Sheriff officer resigns after Florida Shooting

I can easily take a gun into a school, church, nightclub, or upper floor of a (casino) hotel, or any other building & use it. If I manage to get my car into one of those buildings, it’s probably not so useful for anything more & fairly tough to move around &/or hide it. (Alan Alda’s solid gold Ferrari in Tower Heist being the exception, but then again, that was a movie). A car will only work so well against a soft target crowd outside. Parades & other large crowd gatherings now routinely have trash trucks, or even better, dump trucks filled with sand (for a few extra tons of immovibility) to prevent an unauthorized vehicle from getting into said crowd & injuring anyone.

I responded here to not continue the hijack:

https://boards.straightdope.com/sdmb/showthread.php?p=20813770#post20813770

Well where I live we don’t have transporters so we have to walk to the buildings.

We get firearms training at least 3 times per year.

Once a year we do the state required Qualification Standard. The 75 feet distance on the last segment is a bit ridiculous for a handgun and a lot of trainers and chiefs balked at it but the state wouldn’t budge.

Once per year we train AR-15’s and shotgun qualification.

Once per year we put the first two trainings together and train active shooter scenarios which involves either simunition ammo or frangible bullets.

All of these are good training to have and as the years go on the more this stuff should become second nature. But as you may know very, very, very few police shootings involve active shooters. Most are so called “routine” contacts that go to shit and the target is on average 15 feet or less away. So while active shooter and combat shooting are extremely important they should be in addition to the “paper target” and barricade shooting, not instead of.

Sorry, Let me try again:

I see what you mean: that word really is the crux of my post. removing it completely invalidates my point. Good catch!:confused:

Did you have an article on that? I heard of one recently where the shooter was disarmed by men without guns, but then one of them was shot by the cops when they showed up.

So, you are backing away from your claim that people will drive cars through school walls?

He’s probably referring to the church shooting in Sutherland Springs, Texas.

I don’t think so, in that case, the shooter had already left the building, and then was chased down the road by the guy with a gun.

He is claiming that someone saw the shooting, left the building to go get his gun while people were being shot, then, after he was armed, he went back into the church and shot the killer.

I hadn’t heard that story.

That must have been what happened at Bowling Green.

IMO if he was an armed officer assigned to the building and he didn’t try to engage an active shooter, what was the point of him even being armed? I feel sorry for the guy but that was pure cowardice/negligence, people were counting on him and he failed.

You just can’t be this dense.

I second the invitation to the other thread, because I’d like to hear your explanation, too.
To back you up, here’s a story of a woman, at an elementary school, who killed zero. :rolleyes:

So, I’ll take that as a no, you do think that cars crashing through walls is the weapon of choice. You must live in a constant state of terror.
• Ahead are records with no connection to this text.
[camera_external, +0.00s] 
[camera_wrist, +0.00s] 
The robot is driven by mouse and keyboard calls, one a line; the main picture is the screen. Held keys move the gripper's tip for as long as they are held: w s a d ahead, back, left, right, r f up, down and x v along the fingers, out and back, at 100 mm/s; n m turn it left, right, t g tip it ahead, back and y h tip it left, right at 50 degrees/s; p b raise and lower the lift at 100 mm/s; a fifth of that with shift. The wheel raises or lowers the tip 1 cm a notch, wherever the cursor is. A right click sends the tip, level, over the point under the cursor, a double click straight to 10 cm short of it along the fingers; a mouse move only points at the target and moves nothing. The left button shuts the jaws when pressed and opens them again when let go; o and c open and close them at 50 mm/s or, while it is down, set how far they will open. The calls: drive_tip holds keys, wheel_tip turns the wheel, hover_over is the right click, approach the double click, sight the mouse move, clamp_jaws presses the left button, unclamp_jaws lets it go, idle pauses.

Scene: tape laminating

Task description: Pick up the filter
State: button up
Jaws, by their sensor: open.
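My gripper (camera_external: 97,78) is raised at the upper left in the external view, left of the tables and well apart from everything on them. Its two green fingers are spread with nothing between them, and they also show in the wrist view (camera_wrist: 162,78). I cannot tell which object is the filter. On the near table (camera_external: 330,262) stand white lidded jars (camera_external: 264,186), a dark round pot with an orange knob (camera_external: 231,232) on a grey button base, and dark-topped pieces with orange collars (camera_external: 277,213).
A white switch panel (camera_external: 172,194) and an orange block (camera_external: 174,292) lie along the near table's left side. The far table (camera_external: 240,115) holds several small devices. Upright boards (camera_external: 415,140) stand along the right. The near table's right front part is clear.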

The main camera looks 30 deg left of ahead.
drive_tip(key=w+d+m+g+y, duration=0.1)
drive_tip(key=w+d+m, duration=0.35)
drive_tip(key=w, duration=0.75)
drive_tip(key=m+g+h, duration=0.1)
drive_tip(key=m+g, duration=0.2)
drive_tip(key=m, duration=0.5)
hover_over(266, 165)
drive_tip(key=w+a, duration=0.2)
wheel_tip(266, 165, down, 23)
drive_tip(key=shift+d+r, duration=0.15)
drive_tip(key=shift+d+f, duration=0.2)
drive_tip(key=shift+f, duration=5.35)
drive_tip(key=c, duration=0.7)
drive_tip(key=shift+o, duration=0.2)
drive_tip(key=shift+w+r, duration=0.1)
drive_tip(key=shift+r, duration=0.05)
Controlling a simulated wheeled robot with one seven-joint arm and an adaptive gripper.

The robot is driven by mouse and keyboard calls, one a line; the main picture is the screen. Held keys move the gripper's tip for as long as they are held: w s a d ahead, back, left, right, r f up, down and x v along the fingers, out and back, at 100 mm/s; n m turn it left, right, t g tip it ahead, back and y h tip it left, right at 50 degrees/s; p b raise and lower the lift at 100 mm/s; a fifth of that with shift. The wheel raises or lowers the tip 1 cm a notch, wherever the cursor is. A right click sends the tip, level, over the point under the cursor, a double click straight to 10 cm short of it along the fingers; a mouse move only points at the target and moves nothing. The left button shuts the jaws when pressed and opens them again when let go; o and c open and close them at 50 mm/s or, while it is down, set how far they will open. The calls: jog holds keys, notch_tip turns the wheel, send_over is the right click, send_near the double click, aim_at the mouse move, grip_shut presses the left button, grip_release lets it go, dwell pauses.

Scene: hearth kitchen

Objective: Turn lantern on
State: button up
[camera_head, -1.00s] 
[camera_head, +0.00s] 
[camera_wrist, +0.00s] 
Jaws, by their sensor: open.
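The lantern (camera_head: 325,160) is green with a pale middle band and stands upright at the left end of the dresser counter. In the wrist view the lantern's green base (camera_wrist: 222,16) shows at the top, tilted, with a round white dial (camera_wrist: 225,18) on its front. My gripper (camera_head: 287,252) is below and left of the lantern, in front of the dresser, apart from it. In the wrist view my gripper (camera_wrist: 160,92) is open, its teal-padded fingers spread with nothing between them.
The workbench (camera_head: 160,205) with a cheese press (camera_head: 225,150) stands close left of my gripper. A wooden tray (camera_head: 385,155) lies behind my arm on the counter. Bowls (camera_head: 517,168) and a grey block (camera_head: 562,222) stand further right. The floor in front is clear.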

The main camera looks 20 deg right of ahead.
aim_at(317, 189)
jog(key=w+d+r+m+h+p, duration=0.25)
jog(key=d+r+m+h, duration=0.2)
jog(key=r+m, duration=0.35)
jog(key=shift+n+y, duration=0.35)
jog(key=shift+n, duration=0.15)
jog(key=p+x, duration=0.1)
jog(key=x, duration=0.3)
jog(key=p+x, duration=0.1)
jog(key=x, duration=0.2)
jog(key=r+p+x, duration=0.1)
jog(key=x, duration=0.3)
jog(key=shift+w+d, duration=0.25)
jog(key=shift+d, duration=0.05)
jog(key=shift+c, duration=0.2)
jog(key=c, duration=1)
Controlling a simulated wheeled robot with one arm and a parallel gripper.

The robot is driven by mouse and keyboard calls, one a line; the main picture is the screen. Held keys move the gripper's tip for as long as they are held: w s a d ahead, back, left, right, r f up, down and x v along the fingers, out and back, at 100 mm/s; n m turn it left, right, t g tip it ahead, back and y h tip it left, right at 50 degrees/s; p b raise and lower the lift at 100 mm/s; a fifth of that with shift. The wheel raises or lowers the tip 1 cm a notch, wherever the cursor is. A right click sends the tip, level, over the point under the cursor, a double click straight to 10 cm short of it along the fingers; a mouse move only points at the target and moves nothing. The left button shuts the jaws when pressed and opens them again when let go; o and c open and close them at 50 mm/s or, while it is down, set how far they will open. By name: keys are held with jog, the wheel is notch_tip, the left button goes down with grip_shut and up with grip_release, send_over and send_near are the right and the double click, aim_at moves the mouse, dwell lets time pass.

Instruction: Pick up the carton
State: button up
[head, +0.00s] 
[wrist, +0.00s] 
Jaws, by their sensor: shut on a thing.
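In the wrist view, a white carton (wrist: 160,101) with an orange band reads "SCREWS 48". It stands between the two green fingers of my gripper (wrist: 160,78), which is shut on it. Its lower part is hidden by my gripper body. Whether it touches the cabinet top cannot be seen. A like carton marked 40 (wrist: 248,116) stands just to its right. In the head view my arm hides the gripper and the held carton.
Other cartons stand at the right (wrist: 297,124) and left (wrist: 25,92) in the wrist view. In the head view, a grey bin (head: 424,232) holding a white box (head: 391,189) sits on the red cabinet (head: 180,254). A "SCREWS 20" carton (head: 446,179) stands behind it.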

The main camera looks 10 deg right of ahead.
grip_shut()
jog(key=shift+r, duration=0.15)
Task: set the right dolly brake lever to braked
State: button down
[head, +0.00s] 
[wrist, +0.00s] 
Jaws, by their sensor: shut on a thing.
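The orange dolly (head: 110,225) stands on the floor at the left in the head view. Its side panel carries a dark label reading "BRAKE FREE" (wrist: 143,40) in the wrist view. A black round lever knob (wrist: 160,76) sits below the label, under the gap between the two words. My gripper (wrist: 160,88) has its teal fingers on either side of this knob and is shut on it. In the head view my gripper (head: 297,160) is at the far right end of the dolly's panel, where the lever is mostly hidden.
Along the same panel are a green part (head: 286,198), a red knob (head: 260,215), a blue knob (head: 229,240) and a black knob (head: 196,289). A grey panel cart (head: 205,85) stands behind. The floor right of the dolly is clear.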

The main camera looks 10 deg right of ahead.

What was your comment about not having a teleporter have to do with anything then?

So Coward Cop is also a Skeevy McPervpants.

That article is about Andrew Medina, a security monitor at the school, while the OP is about Scot Peterson, a “resource officer” at the school.

Get your facts (and people) straight. Medina was a coach at the school, not the resource officer, Scot Peterson.

The WaPo had a pretty good article that gave Peterson’s narrative of events, and I find it pretty credible. I’ve always been skeptical that the situation confronting Peterson was a straightforward as people believe. I don’t think Peterson was overcome with fear that day; I think he was confused. Yes, he still effed up badly, but there’s a difference in botching a response because of confusion and botching it out of fear. Nobody knows how they’re going to respond in such extraordinary circumstances.

Update: coward cop facing the music.

I have serious concerns about using the criminal law in this way. Is the standard that the officer must always go charging through the front door with no information and getting a bullet in the head? That helps nobody.

This “for the children” stuff, IMHO, has gone too far when someone is facing years in prison for a split second decision that any of us might have made. I remain ready to be convinced otherwise, but this sets a very dangerous precedent.

It’s not exactly standard. After Columbine the feeling about tactics changed. For the most part it became “one may, two must.” Personally I wouldn’t wait for backup but it can be argued you can be more effective with two officers. But that’s tactics not the law.

I don’t know the basis for the perjury charge but the others seem to be a big reach to me and seem to go against previous case law.

I think the problem was that he repeated the decision for lots more seconds.